Reputation is an intangible asset that, over time, provides companies with competitive advantages. A positive brand reputation, for example, attracts better employees and gains and retains more customers. But without reputational risk management, a damaging event may arise and lead to major financial losses. The solution is to have a solid crisis management plan in place.
What Is Reputational Risk?
Reputational risk is the possibility of adversely impacting a company’s reputation and revenue due to certain circumstances, including uncontrollable events. While failing to meet stakeholders’ expectations is, at best, embarrassing, it is the least of your concerns. More severe consequences of a damaged business reputation include:
- Customer attrition
- Employee attrition
- Financial losses
- Reduced shareholder value
- Ill will towards the general public
- Government or regulatory agency scrutiny
It takes 20 years to build a reputation and five minutes to ruin it,” Warren Buffet said. “If you think about that, you’ll do things differently.
To avoid damaging their reputation, companies can employ good governance practices and uphold transparency and social responsibility. But more than anything, they need reputation marketing to proactively enhance brand image and prevent irreversible damage to the company name.

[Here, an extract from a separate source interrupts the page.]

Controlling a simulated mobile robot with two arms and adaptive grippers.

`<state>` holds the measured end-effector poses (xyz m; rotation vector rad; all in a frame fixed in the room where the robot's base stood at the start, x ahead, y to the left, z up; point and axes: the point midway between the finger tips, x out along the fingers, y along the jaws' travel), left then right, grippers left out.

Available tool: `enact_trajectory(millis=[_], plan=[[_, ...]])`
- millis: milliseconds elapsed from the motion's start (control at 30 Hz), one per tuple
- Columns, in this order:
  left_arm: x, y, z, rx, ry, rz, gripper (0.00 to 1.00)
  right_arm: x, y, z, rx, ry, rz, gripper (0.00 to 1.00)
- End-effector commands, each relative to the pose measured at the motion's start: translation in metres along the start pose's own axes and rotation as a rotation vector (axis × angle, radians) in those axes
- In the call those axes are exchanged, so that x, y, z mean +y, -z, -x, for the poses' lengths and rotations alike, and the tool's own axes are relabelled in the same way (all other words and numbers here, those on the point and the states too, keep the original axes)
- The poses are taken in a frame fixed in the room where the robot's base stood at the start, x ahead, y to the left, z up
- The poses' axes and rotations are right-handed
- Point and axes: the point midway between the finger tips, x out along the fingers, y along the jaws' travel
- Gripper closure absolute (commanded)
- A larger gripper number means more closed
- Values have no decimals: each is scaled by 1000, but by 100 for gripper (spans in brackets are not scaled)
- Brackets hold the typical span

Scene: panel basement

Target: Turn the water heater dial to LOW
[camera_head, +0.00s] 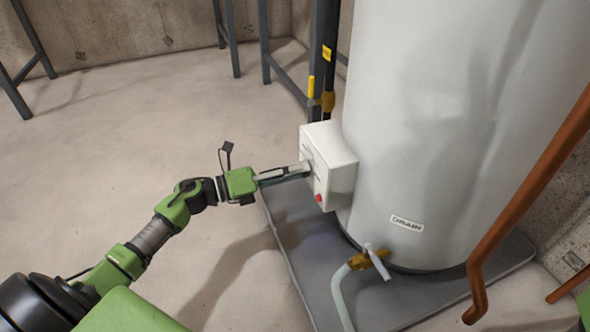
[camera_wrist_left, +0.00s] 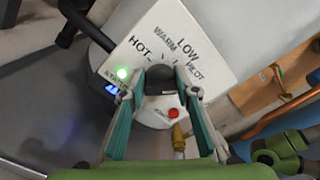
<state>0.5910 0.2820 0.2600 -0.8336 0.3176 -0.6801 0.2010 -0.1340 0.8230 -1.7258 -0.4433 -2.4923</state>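The white control box (camera_head: 335,172) is mounted on the side of the tall water heater (camera_head: 430,120). My left gripper (camera_head: 305,170) reaches its front face from the left. In the left wrist view, the dark dial (camera_wrist_left: 160,82) sits between the fingertips of my left gripper (camera_wrist_left: 162,88). The fingertips appear to touch both sides of it. The labels HOT, WARM, LOW (camera_wrist_left: 187,50) and PILOT show on the box around the dial. The dial's pointer is not clear, so its setting cannot be told. My right gripper is not in view.
A drain valve (camera_head: 370,258) with a hose and a copper pipe (camera_head: 530,195) are nearby. Floor (camera_head: 130,150) to the left is clear.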

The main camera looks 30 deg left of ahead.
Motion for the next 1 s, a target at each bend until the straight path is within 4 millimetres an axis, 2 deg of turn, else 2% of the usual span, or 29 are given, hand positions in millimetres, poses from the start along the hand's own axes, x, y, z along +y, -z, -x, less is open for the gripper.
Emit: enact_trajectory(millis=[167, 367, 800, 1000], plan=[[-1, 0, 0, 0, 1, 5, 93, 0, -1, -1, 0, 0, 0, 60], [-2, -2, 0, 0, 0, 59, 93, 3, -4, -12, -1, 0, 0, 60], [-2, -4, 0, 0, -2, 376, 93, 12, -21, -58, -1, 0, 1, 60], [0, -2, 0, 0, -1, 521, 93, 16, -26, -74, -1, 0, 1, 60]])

Causes of Reputational Risks
Reputational risk can be due to internal or external factors. It may be direct, indirect or peripheral. The best way to manage a crisis is to prevent one from occurring, which is why understanding these potential triggers is of utmost importance. This way, the risk manager can develop a crisis management plan and, if applicable, incorporate it into the enterprise risk management strategy.
1. Direct Actions
These are reputational risk examples of a company’s direct actions and business practices.
- A poorly or erroneously developed business model and business plan.
- Poor decision-making and mistakes by the founder, CEO, management team and any of the executives.
- Non-compliance with any applicable laws and regulations and governing standards within their industry.
- Poor or exploitative working conditions, layoffs, internal scandals and purposeful misactions.
- Unsafe or inadequate security measures that lead to a data breach, threatening the safety and privacy of stakeholders.
- Failing to meet customers’ expectations by delivering poor products and services.
- Legal action against the company.
2. Indirect Actions
These are indirect reputational risk examples caused by the actions of leaders, investors, employees and anyone who represents or has had a relationship with a business.
- CEO, CFO or COO who engaged in unethical conduct.
- Business leaders and investors with a tainted reputation.
- Employees involved in misconduct, especially towards customers, or poorly representing a company.
- Negative posts on social media by a person connected to a company.
3. Peripheral Actions
These are examples of direct actions of business partners, including third-party suppliers/providers, that pose reputation risks.
- A service or supply interruption from a partner, resulting in disruption of the operations of a company.
- A business partner or supplier engaging in misconduct that concerns the general public and their sensitivity.
- A current or former partner or supplier speaking negatively about a business.
4. External Actions
These are examples of reputational risks customers bring – the most common cause and reason for using an online reputation management software.
- A negative or critical post from customers about a company on social media.
- A negative review on one of the trusted review sites.
- Negative press and articles.
- A malicious attack on a company’s reputation.
Examples of Damaging Reputational Events
These are risk examples of failing to understand what is reputational risk.
- Data Breaches. According to Small Business Administration, phishing emails to employees are the leading cause of data breaches. While transparency is necessary to gain trust, disclosing such an event to the public can harm or increase the reputation risk of a business.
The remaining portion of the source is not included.